Is this a Doom mod or something?

Ans a Mega Man FPS? I present to you the cancelled Maverick Hunter: https://www.youtube.com/watch?v=fKlYyLZKllY

This was a canceled Mega Man FPS that was set in the 'X' universe. It was being developed by many ex members of Retro who worked on the Metroid Prime series. Mega Man X was also redesigned by the same concept artist who did the Iron Man suit for the movies.

I can't say I am a fan of the redesign, but I would have given this game a shot given the pedigree of the developer.
 
It would probably work out about as well as that episode of Family Guy where everyone turned into Robin Williams.

Note: I love both Robin Williams and FPS.
 

DocSeuss

Member
I'd be curious if it failed because the market for FPS's just doesn't respond well to that, or if the idea just inherently is bad for the genre (like it doesn't mix well).

The game in question is a TPS, but I can't talk about it until it gets published.

And what do you mean muted (Sorry, just not understanding what you meant by that)? I just know that Borderlands 2 felt more like it was making me manage my skill points to figure out what to upgrade vs. Destiny where it felt like you just gained a skill as you went (There was no reason not to add a skill. I'm not even sure why they had you say add that skill cause why wouldn't you?). Honestly, overall Borderlands 2 felt more like a shooter with RPG elements than Destiny did. Destiny felt more like a shooter with maybe some nods to RPG like elements (but with things that seemed like if they expanded on would have had a lot of potential. The two things I listed as improvements on FPS were ideas I got playing Destiny). It might also have to do with Borderlands felt like it more had a story I cared about as well (I really didn't get why I should care about Destiny's story). Doesn't hurt that I think Handsome Jack is my favorite game villain ever :).

Borderlands 2, across the experience, is really... it's very flat. You've got this great story and great art, but the actual way you engage with the level space is often kinda dry, compared to truly great FPSes. You only really have one attack, so your characters kinda tend to play more or less one way. Any behaviors you do are muted--that is, they're not as expressive as they could be--because you only have one real main power. Everything else is passive. I'd like to see a lot more active skills going on. Maybe some sort of radial to use them.

Anyways, as hyperbolic as the OP was I think the key problem is that not enough people try doing things sufficiently different and mindlessly turn some games into FPSes. Even some of the better examples are kind of like this, while Fallout wasn't really made into an FPS it WAS basically put into Oblivion's mold and tweaked for the new setting and adapting the leveling/skill system of Fallout. Ideally most attempts to go first person/shooter would be more about properly adapting what made a series special and make that work from a new perspective, much like Metroid Prime did rather than being a Metroid themed Doom/Halo clone. First person seems to have a lot of potential variety that isn't as well utilized as it should be, or at least certain types of games don't seem to catch on as much as I'd like them to (System Shock, Bioshock 1&2, Metroid Prime, Deus Ex.)
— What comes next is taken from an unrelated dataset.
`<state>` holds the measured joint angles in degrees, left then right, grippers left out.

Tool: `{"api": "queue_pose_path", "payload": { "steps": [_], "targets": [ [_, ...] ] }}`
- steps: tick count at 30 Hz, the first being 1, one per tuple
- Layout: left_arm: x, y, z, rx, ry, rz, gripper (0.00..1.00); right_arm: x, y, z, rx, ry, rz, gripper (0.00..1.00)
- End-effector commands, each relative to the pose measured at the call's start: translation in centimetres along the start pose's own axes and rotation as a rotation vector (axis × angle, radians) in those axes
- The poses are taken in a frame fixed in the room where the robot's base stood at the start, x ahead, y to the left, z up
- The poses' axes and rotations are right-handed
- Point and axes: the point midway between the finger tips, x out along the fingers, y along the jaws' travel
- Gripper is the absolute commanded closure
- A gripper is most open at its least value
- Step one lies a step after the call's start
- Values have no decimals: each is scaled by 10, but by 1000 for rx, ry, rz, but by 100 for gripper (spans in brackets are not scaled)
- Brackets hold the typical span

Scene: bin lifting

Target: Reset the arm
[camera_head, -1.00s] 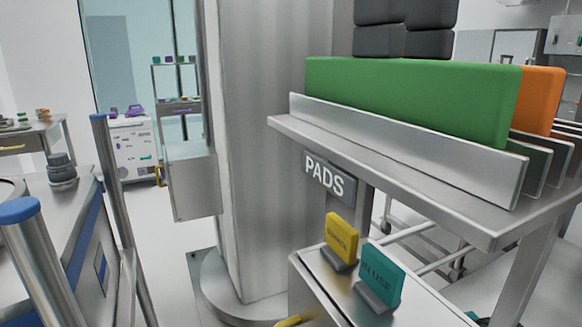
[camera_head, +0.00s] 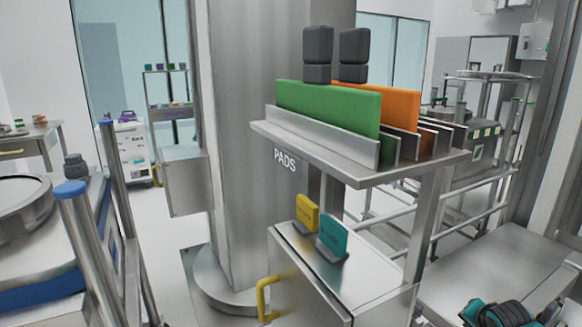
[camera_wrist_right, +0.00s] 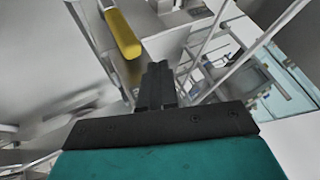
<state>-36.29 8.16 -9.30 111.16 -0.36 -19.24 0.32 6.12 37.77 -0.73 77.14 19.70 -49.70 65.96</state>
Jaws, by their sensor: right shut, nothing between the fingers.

I'm glad someone realized I was utilizing hyperbole. :)


This is amazing.

Really interesting idea, and a shame people just cant see past hyperbole, or even read the OP completely.
Well, seeing what games like Zeno Clash did with combat, i think a more deep fighting game could work in a first person perspective, either fast paced, or in "slow motion".
I'm trying to find source on this(as in if it really exists), but in the manga HunterXHunter, there's a fighting trainng technique called "Rurubu", where fighters battle in slow motion, to observe the cadence of moves. Could sorta work as in a turn based fighting game.

Huh. That's interesting. You might not even need to do it in turn-based. It could be real-time, but there are moments where the game could slow down for you (similar to bullet time) and you could pull off moves to take advantage of the players.

If this were true, strategy as a concept in games would disappear. You'd be left only with tactics.

THEN MAYBE STRATEGY SHOULD GO OFF AND DIE IN THE WOODS SOMEWHERE

or, if you read the OP, you might be trying to come up with a way for it to work, 'cause I think it's doable

Oh snap, it's a first-person strategy game!

First, I want to say I'm really glad to see you up and about Doc. I legitimately get worried when I don't see you posting around for good chunks of times and hope that you're doing okay. I actually had a bookmark of all your discussions at Kotaku way back when because you always put so much thought into what you post (and I usually agreed with what you said). Also I had a link to your blog (also way back when) but it has been lost to the ether (although I recall "three" being in the name).

You are awesome and I like you. Current blog's linked on my twitter, which is linked in my profile. I write off and on for Kotaku--my next piece may go up tomorrow, or it may go up next week, not sure. As for how things are... ehnh, hanging on by the skin of my teeth. There was a games giveaway for me earlier this summer to help keep me in a house, and GAF actually delivered, which I'm super grateful for. Then I had to take a leave of absence for family reasons.

This is one of the things I remember you discussing the most back at Kotaku and probably one of the few I felt most strongly about as well.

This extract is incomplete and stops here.